Deflating asset prices in a highly levered economy are a much more nefarious outcome than temporary increases in inflation in goods and services. This is particularly the case from a starting point of low inflation in goods and services (excluding those involved in the negative terms of trade shock). How so? Simple: a negative terms of trade shock and asset price deflation are a prescription for not just a recession, but a nasty one. More to the point, from a starting point of low goods and services inflation, the Fed is never far from the zero lower limit on nominal short-term interest rates, commonly known as a liquidity trap.

Therefore, the more flexible are wages in the face of a negative terms of trade shock, particularly if it coincides with asset price deflation, the greater is the risk of policy makers losing control of the economy on the downside. In turn, this reality argues for the Fed to tolerate higher headline inflation in the wake of a negative terms of trade shock.

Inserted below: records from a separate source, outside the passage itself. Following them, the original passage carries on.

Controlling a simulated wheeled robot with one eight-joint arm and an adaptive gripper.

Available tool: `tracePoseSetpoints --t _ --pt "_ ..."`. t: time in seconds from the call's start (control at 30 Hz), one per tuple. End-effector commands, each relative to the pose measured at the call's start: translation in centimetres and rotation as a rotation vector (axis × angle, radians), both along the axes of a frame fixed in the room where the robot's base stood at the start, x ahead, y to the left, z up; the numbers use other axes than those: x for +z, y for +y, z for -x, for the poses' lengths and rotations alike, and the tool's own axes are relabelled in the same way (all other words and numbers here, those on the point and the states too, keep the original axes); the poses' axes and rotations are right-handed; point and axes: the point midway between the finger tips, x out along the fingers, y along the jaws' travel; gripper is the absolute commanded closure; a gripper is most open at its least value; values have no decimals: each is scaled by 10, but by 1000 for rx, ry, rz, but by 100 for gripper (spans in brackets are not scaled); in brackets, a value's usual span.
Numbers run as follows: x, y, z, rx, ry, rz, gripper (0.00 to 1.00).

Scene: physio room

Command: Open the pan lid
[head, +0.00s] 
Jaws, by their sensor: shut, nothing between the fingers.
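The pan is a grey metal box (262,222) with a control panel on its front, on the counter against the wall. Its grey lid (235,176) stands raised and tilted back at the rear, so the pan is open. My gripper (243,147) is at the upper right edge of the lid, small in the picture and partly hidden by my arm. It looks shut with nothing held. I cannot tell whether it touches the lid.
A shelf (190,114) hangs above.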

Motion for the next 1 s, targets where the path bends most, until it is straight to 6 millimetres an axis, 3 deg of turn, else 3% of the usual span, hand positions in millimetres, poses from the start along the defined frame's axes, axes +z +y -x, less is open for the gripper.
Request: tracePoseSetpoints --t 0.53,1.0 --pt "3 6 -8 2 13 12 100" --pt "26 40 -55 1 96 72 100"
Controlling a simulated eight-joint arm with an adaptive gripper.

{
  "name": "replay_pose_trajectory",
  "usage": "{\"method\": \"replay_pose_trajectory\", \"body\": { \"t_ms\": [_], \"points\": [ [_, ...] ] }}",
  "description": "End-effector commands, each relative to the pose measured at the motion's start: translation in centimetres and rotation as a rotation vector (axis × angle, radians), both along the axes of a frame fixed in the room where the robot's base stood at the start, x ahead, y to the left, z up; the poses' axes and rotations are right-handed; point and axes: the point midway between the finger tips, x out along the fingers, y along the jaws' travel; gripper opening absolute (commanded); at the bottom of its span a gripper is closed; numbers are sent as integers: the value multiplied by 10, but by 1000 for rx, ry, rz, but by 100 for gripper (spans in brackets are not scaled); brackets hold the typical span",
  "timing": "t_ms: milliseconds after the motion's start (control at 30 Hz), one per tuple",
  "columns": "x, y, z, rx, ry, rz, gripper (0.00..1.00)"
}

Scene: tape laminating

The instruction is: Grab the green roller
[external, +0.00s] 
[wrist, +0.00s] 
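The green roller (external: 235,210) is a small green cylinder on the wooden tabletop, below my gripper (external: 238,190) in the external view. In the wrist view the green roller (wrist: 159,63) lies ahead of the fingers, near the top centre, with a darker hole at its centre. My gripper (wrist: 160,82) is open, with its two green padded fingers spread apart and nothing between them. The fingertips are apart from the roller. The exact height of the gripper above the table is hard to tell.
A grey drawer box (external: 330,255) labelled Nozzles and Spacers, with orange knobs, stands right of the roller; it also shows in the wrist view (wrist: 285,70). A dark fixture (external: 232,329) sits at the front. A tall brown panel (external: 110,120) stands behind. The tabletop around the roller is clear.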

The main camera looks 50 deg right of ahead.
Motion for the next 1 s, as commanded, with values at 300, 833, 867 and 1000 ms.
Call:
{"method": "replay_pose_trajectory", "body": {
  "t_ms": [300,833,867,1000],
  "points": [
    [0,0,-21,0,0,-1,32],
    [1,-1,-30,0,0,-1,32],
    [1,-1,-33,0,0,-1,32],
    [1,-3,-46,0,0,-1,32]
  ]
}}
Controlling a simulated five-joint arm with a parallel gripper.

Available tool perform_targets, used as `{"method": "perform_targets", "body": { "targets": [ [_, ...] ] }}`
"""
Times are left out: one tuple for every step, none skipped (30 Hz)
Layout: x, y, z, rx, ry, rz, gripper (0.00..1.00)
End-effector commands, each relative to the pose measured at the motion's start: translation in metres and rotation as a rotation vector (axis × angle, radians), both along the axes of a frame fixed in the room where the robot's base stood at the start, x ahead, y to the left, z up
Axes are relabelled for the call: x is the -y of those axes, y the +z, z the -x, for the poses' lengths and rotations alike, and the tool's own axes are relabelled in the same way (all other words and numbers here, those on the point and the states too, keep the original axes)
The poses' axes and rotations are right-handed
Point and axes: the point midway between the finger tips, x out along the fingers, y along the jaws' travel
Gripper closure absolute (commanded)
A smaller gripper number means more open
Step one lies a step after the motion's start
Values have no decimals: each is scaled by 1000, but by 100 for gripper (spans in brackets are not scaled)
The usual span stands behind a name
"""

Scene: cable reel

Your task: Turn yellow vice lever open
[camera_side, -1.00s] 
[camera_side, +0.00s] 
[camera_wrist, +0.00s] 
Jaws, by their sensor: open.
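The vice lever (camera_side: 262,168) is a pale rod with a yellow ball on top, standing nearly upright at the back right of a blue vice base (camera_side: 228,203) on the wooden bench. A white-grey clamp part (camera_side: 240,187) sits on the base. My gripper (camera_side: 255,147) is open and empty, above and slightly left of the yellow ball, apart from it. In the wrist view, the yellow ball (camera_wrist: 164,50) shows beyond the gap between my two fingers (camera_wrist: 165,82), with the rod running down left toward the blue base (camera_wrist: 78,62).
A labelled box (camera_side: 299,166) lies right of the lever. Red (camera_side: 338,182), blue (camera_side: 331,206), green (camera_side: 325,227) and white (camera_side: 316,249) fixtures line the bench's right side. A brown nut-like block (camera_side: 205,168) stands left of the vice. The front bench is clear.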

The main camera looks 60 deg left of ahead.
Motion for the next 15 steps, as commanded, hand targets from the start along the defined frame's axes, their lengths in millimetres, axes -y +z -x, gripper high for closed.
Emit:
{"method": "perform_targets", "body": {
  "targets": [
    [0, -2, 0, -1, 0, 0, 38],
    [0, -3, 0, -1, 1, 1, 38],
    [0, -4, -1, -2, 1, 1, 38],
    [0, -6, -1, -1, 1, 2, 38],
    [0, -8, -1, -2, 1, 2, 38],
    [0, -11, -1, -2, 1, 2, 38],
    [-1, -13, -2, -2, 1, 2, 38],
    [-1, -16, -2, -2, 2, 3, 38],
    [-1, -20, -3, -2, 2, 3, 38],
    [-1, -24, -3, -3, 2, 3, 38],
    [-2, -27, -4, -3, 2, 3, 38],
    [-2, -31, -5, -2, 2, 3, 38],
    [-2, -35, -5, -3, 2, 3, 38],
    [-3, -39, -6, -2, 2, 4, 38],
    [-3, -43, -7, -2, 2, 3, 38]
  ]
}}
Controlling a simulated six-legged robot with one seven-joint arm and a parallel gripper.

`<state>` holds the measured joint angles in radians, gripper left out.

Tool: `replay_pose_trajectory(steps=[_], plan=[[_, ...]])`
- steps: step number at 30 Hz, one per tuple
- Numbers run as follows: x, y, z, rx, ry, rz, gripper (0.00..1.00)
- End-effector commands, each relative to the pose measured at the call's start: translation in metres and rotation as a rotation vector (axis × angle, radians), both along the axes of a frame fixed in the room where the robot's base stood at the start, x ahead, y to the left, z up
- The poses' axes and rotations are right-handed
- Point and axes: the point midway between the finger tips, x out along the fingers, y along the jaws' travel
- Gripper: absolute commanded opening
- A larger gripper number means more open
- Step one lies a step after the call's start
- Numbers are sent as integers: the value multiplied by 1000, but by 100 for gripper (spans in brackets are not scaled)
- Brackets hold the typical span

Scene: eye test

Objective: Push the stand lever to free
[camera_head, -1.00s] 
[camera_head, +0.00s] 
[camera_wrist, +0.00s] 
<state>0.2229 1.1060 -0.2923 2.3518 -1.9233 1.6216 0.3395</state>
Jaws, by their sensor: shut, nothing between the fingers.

In the 1970s many more of the U.S.'s workers were unionized, and unions were negotiating pay increases, not pay cuts.

Today, workers are much less likely to be unionized and lack the pricing power to get wage increases that keep up with increasing food and energy costs. Indeed, workers have been losing ground on real* wages for years. (*real=adjusted for inflation, nominal=the numerical amount, for example a salary of $300/week is the same nominally in 1930 and 2000, but much less in real terms). Workers are going to have to consume less. This is going to limit inflation in food and energy as demand falls for both. That's the good news. The bad news is that this is also going to lower demand for houses, which are already losing value, as well as increase foreclosures. Many people in the "bubble markets" on the coast and in the worst off parts of the rust belt already owe more on their mortgage than their home is worth. This time rising food and energy prices may not show up in rising wages, but rather in falling home prices.